I may disagree with Police Commissioner William J. Bratton – perhaps to the point of disagreeing with him over the motive for the murders – but I know of no sane person who would disagree that this was nothing short of cowardly, cold-blooded murder.
I have deliberately held off writing about this sooner for a number of reasons. The primary reason is that I want to figure out the best way to say what’s on my mind, and to try to do so in a way that won’t be misinterpreted by people taking up other positions than that I hold. I’ve seen a lot of rhetoric, mostly heated, over the last week. I do not want to join that, though I admit that in the tussle of some online conversations, it is difficult to stay focused amongst the Stupid being flung about by people of all, shall we say, “persuasions.” (Though no one seems to really be persuadable; our minds are all made up.)
I hope the thoughts I express in this post will make people think as much as they’ve had me thinking over the last week.
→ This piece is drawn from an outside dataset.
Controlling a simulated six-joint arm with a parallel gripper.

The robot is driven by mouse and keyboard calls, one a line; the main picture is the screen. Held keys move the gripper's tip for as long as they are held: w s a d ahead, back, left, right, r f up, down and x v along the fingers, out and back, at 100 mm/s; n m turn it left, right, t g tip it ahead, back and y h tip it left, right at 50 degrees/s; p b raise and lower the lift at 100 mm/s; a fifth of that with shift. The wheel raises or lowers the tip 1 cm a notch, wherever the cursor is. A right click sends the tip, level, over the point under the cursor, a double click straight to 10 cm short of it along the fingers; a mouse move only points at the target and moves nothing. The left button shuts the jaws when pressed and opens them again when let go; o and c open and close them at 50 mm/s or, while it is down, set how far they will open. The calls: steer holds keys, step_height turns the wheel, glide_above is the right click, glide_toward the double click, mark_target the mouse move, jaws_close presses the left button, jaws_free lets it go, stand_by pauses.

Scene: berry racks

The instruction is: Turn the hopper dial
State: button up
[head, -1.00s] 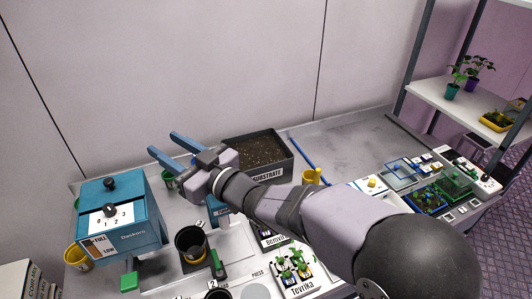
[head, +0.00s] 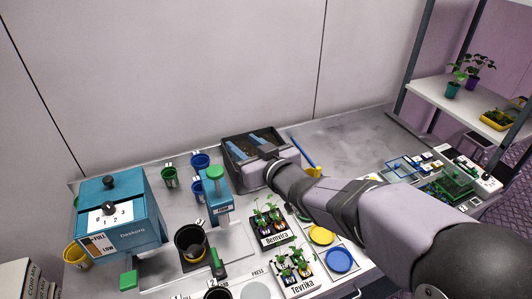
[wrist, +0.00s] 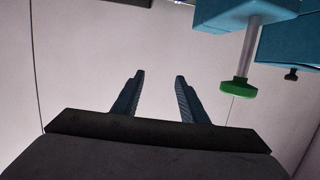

In a sense, this post has been brewing for some time. You see, my profession frequently puts me in the position of fighting police officers. That’s not my job, mind you. My job – frequently misunderstood by both foe, and friend, alike – is to so challenge the government’s case against my client, whoever my client may be, that if my client is convicted, there will be no reasonable doubt that my client has actually done what my client had allegedly done.
It’s not an accident that the last phrases there use “has…had.” Prior to a jury (or a judge, depending on the circumstances) deciding my client’s guilt, the allegations against him are just that: allegations. Only after a conviction, if any, are they proven charges.
In a perfect world, I would never be fighting police officers. Police officers would come to the stand to testify, having made an arrest based upon probable cause, and they would tell the truth regarding that probable cause, and all the facts of which they were aware surrounding the allegations against my client. My job would be to test their statements; yes, to challenge them. But a challenge is not a fight; it is a probing set of questions aimed to ensure that there is no mistake, no misunderstanding, no accidental reading of guilt into innocence. There are a lot of reasons why a police officer might be mistaken, and such mistakes do not necessarily require a nefarious motivation on the part of the officer. Schemas, scripts, stereotypes all have their part to play, as do confirmation bias, biased assimilation, and any number of other less obvious psychological motivators of which criminal defense lawyers must be aware, and try to uncover where they may exist.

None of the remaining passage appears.